Le rôle des entreprises agricoles vertes dans l'autonomisation des femmes
Experts from Le projet GLOW d'Intellecap présente les progrès réalisés dans la réorientation du secteur privé vers l'autonomisation des femmes dans le cadre de solutions agricoles adaptées au climat en Afrique de l'Est.
Le changement climatique reste une préoccupation majeure à l'échelle mondiale. Les effets du changement climatique se font ressentir en Afrique de l'Est par des températures en hausse, des conditions météorologiques instables, une modification des limites des agroécosystèmes, des cultures et des ravageurs envahissants ainsi que des phénomènes météorologiques extrêmes plus fréquents. Dans les champs, le changement climatique entraîne une baisse du rendement des cultures, de la qualité nutritionnelle des principales céréales et du bétail. Face à cette menace, une approche intégrée de la gestion des espaces naturels — terres cultivées, bétail, forêts et zones de pêche — a été préconisée dans le but de renforcer la sécurité alimentaire. L'Afrique de l'Est est l'une des régions les plus vulnérables au changement climatique en raison de ses importantes difficultés de développement La résilience et les mécanismes d'adaptation en Afrique de l'Est restent limités, en raison de facteurs structurels qui restreignent les capacités de la région à faire face aux crises et à les surmonter. La forte dépendance des populations à l'égard de l'agriculture pluviale accroît la vulnérabilité humanitaire, sociale et macroéconomique face à la hausse des températures et aux chocs météorologiques extrêmes. Les couches les plus pauvres de la population, qui connaît une croissance rapide dans la région, sont les plus touchées.

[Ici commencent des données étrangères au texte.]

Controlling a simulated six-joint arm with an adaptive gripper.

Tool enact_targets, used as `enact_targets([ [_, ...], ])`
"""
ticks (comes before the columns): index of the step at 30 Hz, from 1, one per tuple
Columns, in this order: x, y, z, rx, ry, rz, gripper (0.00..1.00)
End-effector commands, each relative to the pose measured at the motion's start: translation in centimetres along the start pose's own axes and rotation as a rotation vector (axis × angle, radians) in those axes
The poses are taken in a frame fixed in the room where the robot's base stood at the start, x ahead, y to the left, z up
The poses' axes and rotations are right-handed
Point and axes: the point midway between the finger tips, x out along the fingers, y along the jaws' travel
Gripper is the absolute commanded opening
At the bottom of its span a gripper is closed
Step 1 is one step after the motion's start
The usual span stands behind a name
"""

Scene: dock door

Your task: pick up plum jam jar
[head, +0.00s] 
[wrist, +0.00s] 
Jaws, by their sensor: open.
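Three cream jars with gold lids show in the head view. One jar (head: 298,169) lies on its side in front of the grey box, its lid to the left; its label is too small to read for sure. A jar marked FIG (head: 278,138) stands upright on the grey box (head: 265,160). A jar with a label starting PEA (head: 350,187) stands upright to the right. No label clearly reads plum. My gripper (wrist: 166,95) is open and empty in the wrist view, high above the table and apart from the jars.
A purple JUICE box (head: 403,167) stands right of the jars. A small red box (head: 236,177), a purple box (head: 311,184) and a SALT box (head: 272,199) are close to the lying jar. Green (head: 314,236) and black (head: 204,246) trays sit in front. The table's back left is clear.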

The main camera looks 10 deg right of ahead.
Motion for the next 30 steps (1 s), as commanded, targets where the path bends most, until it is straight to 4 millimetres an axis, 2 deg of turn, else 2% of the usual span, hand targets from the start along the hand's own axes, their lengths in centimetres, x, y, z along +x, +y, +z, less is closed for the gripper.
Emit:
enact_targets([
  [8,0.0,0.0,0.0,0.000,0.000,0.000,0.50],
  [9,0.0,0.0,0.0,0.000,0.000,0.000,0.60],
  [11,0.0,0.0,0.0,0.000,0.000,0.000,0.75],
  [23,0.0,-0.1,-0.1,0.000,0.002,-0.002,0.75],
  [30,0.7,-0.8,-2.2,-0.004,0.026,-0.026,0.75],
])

Le développement d'entreprises adaptées au climat dans une optique d'égalité des sexes contribuerait à la transition des pays d'Afrique de l'Est vers une économie bas carbone grâce à l'autonomisation économique des femmes. Les innovations et les entreprises utilisant des pratiques agricoles adaptées au climat peuvent jouer un rôle crucial dans l'amélioration de la sécurité alimentaire de la région. Pour cette raison, il est impératif de les soutenir dans leurs efforts de développement. En outre, compte tenu du rôle capital des femmes dans l'écosystème des systèmes alimentaires de la région - en tant que productrices, ouvrières agricoles, transformatrices et commerçantes - il est essentiel que ces entreprises intègrent la dimension de genre dans la conception de leurs activités et contribuent à faire avancer la question de l'égalité des genres. Cela est d'autant plus important que les femmes travaillant dans l'agriculture sont souvent plus affectées que les hommes par le changement climatique.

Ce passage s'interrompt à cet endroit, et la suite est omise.